Find all lines in the listing that include the word "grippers", then copy them.

BEGIN

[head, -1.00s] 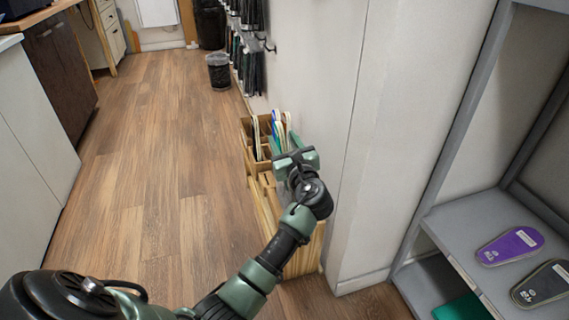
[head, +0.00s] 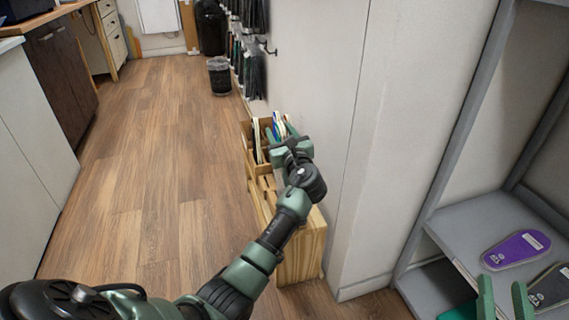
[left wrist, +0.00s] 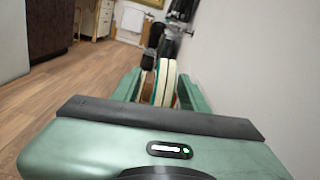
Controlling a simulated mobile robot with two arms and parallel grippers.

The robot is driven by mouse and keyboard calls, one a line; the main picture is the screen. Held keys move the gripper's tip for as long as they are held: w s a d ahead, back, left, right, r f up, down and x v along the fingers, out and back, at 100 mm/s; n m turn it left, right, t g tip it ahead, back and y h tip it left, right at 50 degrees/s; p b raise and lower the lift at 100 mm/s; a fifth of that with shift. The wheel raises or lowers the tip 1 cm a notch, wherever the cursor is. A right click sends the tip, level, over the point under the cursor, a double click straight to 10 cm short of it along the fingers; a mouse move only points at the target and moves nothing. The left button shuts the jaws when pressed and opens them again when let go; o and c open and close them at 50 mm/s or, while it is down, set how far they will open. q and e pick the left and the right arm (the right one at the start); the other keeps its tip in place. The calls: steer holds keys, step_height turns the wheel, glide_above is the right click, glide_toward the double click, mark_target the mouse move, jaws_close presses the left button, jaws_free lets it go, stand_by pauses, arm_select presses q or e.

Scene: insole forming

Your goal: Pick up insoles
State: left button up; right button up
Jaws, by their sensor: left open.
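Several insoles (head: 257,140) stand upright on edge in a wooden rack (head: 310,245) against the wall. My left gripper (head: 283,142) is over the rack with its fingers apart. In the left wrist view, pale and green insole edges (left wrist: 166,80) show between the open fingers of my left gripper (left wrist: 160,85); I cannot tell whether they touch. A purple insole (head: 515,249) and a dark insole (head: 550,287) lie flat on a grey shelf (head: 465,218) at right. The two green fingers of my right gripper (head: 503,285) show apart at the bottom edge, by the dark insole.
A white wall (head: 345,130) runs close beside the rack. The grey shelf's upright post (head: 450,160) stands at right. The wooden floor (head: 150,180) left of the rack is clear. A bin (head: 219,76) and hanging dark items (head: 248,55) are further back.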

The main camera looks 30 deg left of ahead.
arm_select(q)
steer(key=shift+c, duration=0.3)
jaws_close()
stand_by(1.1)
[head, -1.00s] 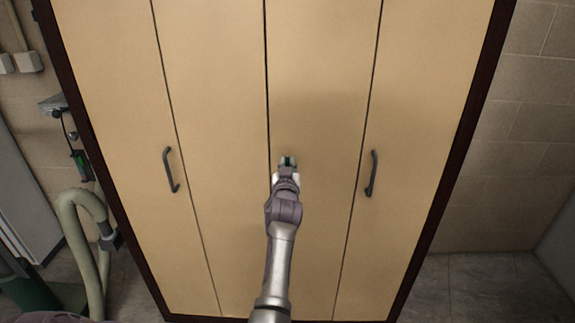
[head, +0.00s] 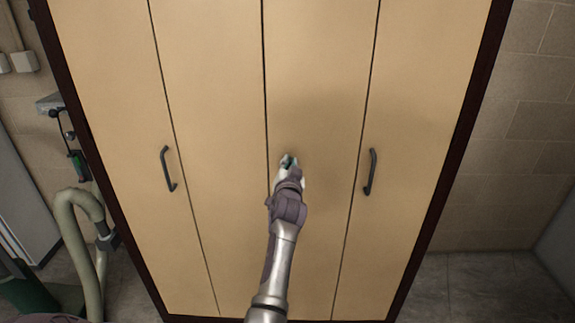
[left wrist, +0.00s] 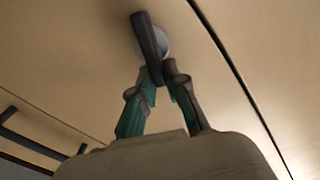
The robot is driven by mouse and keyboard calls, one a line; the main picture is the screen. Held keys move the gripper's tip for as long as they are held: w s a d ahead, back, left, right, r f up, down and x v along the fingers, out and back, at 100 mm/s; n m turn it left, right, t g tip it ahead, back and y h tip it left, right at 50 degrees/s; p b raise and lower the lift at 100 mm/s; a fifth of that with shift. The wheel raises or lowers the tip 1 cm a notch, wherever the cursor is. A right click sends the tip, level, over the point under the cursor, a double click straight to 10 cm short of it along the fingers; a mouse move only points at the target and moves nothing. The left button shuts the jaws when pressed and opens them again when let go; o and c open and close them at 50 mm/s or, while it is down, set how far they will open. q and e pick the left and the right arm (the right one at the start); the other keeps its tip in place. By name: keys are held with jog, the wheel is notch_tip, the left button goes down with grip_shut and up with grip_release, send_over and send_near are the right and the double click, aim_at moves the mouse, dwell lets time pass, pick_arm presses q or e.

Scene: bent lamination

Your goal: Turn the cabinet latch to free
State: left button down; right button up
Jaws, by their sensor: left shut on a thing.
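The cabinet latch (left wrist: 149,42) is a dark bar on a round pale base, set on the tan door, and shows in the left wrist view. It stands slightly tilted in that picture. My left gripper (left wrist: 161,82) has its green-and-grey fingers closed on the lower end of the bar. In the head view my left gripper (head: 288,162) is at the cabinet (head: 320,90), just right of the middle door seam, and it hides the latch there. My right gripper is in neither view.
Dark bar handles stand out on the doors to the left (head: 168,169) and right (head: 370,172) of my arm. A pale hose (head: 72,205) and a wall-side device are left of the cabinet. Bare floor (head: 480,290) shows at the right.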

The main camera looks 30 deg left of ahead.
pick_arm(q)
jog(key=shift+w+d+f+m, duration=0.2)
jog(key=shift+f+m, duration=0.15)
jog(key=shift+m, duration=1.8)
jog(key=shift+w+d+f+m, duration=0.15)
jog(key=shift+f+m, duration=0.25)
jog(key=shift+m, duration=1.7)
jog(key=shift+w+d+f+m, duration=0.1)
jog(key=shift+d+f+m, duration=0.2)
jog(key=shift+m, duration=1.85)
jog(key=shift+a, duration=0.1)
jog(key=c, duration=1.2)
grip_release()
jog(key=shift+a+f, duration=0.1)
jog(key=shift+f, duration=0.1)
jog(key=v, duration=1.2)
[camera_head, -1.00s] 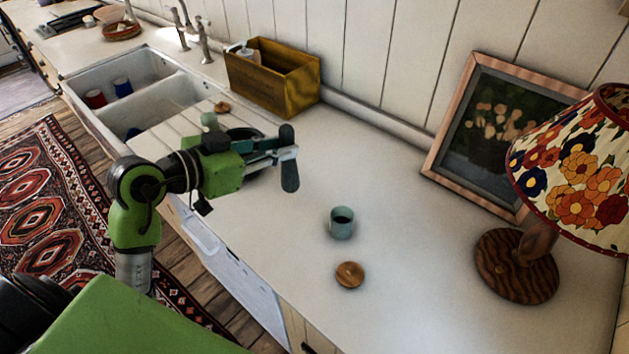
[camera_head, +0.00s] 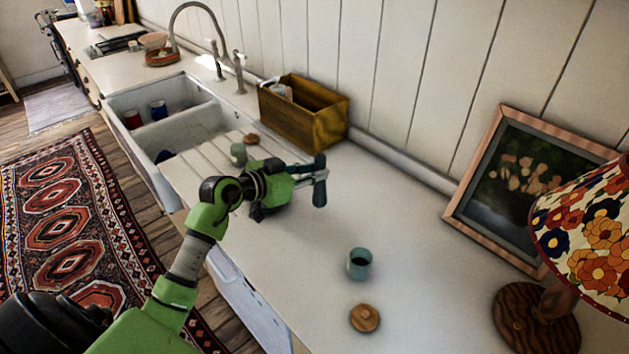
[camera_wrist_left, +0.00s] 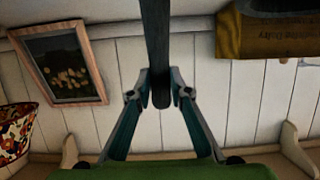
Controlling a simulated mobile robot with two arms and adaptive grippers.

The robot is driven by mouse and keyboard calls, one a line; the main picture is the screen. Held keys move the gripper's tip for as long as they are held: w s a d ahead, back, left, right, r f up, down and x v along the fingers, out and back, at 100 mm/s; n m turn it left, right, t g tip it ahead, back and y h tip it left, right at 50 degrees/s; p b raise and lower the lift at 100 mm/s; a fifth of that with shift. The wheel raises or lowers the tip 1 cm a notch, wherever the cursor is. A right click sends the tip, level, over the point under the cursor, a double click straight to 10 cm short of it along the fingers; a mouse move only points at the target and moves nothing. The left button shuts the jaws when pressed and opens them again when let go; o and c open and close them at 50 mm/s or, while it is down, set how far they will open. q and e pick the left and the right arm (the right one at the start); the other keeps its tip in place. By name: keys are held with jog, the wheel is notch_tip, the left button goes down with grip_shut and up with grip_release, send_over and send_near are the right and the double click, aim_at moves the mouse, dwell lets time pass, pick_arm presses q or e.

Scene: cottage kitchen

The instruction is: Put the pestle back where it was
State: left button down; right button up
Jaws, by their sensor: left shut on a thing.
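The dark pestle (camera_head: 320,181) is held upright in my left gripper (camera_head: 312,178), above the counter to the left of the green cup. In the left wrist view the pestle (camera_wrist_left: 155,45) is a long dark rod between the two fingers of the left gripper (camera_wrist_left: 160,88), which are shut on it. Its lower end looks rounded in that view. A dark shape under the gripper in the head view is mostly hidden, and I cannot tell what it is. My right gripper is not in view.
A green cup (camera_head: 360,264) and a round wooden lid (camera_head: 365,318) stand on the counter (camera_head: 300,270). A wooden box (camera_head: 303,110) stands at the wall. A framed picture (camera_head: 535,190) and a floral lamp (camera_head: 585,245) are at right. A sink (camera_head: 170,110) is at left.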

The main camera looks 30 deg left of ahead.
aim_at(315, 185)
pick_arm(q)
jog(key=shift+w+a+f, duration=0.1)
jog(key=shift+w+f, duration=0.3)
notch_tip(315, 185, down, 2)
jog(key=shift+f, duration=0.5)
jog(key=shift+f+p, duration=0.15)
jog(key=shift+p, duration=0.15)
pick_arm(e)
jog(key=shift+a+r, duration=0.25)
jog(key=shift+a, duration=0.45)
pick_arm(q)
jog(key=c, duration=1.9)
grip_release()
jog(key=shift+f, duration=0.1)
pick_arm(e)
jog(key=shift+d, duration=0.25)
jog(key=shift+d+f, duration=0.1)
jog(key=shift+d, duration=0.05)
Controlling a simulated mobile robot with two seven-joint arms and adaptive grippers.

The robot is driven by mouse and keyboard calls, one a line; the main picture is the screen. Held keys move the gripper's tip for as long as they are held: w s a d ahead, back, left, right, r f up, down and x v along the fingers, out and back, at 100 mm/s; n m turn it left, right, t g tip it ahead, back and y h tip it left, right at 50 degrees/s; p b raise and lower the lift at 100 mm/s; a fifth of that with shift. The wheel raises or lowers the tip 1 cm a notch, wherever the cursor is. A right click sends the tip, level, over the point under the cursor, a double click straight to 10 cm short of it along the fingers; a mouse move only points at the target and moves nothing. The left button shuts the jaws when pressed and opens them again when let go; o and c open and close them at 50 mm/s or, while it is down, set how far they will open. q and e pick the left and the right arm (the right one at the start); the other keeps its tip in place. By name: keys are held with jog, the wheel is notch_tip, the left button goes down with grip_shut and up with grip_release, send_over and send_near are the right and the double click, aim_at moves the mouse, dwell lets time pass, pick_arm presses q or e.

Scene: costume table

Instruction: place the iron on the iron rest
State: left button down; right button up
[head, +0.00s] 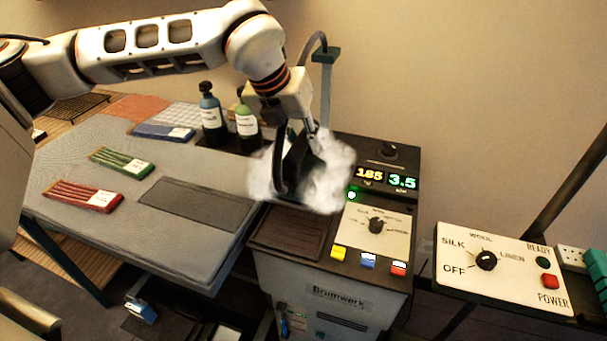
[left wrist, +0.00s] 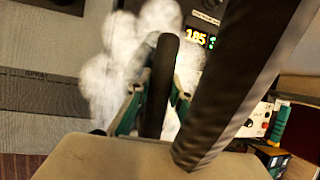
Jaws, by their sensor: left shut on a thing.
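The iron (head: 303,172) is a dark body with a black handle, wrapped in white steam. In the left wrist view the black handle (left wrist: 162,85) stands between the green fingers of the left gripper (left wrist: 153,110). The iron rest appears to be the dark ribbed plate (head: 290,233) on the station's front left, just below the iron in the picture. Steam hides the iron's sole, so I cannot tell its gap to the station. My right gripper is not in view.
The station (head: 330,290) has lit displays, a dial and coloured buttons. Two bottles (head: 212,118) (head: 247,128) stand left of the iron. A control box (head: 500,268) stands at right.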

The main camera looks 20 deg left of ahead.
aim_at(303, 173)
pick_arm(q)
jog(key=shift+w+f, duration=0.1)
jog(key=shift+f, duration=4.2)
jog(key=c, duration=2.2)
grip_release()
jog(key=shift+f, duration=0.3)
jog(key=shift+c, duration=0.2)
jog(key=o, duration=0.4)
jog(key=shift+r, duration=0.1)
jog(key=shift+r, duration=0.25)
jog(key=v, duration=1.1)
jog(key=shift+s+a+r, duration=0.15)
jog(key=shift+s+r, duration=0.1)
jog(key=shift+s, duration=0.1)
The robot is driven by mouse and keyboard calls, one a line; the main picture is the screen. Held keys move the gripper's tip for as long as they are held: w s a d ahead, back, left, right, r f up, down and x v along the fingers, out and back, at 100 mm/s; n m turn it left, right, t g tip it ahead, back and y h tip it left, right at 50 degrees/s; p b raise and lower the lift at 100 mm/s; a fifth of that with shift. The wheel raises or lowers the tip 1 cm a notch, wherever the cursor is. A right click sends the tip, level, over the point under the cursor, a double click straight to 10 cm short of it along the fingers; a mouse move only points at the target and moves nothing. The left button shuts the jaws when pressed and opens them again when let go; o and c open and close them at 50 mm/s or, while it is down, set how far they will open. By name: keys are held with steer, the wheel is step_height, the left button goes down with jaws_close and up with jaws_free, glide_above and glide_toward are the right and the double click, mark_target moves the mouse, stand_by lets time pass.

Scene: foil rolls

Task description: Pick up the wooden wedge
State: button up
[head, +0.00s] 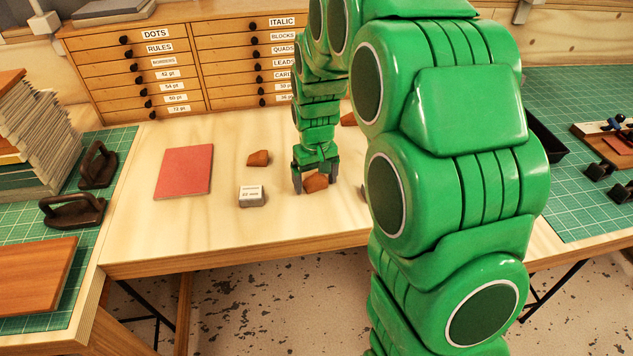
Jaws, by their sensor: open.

END

**Completed task**
Controlling a simulated mobile robot with two arms and parallel grippers.
Controlling a simulated mobile robot with two arms and adaptive grippers.
Controlling a simulated mobile robot with two seven-joint arms and adaptive grippers.

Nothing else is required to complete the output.